I'm getting ready to sell you out.

Listen, buster, if I go down,
I'm taking you with me!

What's he doing here? He said he had a meeting.

All right, just calm down.

All we have to do is wait till he goes
in. He'll never know you were here.

Lilly? Miley?

[SHUSHING]

-Miley's dad's here.
-Great.

He doesn't know we're here.

And we're gonna try to keep it that way.

I don't think we're off to a good start.

We have gotta get out of here.

Wait, my bag.

[Cell phone ringing-♪]

-Don't answer it. Keep moving.
-I have to answer it.

He thinks we're at home.

-Hey, Dad! We're home!
-Studying at home.

-Where we are, home...
-Sweet home!

-Home!
-Home!

Yeah, I just called to check in on you guys

and let you know that
whatever it is that you're doing

that you don't want me to know you're doing,

Stop doing it.

Study hard now. Bye.

I hate lying to him.

You're on your hands and
knees in a movie theater!

The honesty ship has sailed!

I just can't figure out one thing.

Why are we hiding?

Oliver, you naive, simple boy,

with a very good point! Best of luck.

Perfect. Can this night get any worse?

Depends on how you feel about that.

[INAUDIBLE]

-I don't believe it.
-I know.

The old man can get a date and I can't?

Why would Dad do this?

Why did he go on a date and not tell us?

I don't know.

Please stop stuffing your face.

I'm eating away the pain.

Doesn't this bother you?

Miley;

It's been three years. He's probably lonely.

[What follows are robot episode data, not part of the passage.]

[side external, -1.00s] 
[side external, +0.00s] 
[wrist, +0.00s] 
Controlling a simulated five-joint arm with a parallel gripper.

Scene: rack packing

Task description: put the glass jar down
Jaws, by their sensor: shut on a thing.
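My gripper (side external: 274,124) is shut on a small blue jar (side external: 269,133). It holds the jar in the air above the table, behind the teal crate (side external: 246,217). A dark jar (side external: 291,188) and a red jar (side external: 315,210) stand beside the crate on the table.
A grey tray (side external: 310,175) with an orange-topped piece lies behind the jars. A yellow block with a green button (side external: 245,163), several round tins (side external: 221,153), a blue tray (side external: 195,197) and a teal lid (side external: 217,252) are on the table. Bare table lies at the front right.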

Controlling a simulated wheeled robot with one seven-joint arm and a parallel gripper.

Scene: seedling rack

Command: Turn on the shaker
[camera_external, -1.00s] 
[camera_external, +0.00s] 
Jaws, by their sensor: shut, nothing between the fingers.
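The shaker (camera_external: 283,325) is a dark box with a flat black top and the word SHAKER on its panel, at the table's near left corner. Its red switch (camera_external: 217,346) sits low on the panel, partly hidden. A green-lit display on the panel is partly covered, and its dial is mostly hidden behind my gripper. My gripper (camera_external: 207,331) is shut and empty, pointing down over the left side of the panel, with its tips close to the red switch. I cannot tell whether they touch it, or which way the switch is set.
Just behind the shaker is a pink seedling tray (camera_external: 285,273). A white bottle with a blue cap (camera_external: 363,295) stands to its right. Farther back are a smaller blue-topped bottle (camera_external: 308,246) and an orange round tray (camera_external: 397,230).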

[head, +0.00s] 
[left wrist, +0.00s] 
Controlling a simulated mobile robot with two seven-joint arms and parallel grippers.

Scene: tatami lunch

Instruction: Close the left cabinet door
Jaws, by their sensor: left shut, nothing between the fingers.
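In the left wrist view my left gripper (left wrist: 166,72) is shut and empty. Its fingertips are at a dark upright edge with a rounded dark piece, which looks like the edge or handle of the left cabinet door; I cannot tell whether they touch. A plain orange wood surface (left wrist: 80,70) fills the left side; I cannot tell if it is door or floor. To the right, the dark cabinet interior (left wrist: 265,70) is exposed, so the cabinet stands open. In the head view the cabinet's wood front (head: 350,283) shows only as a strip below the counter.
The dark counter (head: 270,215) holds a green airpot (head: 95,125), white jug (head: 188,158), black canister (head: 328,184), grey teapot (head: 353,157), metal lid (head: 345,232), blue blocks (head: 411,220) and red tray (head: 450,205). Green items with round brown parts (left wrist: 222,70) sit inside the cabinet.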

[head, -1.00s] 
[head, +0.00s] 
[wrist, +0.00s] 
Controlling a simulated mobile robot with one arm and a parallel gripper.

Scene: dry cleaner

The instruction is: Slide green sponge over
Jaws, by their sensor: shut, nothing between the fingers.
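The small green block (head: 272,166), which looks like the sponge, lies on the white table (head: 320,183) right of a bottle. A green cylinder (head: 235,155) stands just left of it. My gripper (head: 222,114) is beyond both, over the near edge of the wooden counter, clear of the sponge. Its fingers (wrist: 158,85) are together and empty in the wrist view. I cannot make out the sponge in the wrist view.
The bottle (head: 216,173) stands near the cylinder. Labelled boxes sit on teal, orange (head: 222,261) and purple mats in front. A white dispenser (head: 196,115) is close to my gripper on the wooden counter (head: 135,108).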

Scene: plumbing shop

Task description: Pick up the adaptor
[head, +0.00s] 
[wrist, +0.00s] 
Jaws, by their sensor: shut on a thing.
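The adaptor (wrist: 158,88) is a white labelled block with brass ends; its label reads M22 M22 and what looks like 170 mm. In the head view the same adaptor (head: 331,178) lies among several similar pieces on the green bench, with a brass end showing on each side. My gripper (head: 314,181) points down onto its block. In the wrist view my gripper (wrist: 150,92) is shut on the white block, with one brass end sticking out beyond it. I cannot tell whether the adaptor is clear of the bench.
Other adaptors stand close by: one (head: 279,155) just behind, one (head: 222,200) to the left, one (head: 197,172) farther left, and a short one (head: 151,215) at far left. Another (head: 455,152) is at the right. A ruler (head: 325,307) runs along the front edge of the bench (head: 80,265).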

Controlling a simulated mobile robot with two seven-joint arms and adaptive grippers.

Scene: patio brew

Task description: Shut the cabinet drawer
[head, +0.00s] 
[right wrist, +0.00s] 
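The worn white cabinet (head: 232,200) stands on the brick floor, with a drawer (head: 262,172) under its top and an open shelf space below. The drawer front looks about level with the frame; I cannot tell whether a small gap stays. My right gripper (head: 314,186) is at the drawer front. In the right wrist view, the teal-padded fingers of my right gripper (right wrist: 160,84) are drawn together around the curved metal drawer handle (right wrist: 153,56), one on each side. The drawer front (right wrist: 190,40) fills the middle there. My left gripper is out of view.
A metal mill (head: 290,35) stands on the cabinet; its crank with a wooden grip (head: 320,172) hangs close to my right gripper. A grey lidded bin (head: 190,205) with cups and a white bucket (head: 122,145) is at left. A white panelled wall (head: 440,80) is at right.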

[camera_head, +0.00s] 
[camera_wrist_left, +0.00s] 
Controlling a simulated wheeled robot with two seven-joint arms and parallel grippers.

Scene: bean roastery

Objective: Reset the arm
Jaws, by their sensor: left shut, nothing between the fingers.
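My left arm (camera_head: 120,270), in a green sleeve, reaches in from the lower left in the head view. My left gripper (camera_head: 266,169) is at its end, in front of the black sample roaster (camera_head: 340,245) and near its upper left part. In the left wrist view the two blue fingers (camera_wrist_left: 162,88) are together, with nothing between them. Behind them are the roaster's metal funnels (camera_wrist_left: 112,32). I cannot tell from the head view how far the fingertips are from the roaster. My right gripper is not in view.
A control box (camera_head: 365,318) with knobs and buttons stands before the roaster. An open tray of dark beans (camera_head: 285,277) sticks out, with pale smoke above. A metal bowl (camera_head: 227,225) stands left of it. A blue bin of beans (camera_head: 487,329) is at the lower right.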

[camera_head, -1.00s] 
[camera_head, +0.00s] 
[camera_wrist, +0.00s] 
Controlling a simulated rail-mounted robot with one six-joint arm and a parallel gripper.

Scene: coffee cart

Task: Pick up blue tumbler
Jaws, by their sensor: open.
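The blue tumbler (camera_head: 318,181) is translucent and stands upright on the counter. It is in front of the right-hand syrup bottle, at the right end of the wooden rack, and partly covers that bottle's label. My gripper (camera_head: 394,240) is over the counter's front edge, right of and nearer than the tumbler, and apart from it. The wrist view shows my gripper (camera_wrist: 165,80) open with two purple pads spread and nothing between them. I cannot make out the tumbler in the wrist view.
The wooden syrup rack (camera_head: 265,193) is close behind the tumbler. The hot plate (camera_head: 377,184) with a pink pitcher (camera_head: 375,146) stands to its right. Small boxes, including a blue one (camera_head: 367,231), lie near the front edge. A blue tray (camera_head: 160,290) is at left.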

Well, then we'll get him a puppy!

[CAR DOOR CLOSING]
I hear him!

Look, just remember that whatever happens

he can't know we were
there. So just play it cool.

I will, I will. He won't suspect a thing.

Where have you been? We
agreed home by 11:00. And it's...

-11:03.
-Exactly! Three minutes of pure agony!

Yes, but the important thing is

that while you were out, we weren't.

Right. And you were at a meeting.

How did that go?

Fine.

Fine? One syllable?

That's all I get?

Okay, it was... really fine.

Three syllables. Keep the change.

Daddy, you're always talking
about how we don't share enough,

and you're right.

We should, starting now.

You go first.

Okay. It was a very productive
meeting, and who knows,

in time it could amount
to a little som'n-som'n...

Like what-what?

I don't know.

You know how if you talk about
things too early it might jinx it.

But don't worry;

If it keeps going the way it's going,

I'll tell you all about it.

-Love you guys. Good night.
-Good night, Dad.

Love you, too.

[ROBBIE WHISTLING-♪]

Well, great. This is terrible. He's happy!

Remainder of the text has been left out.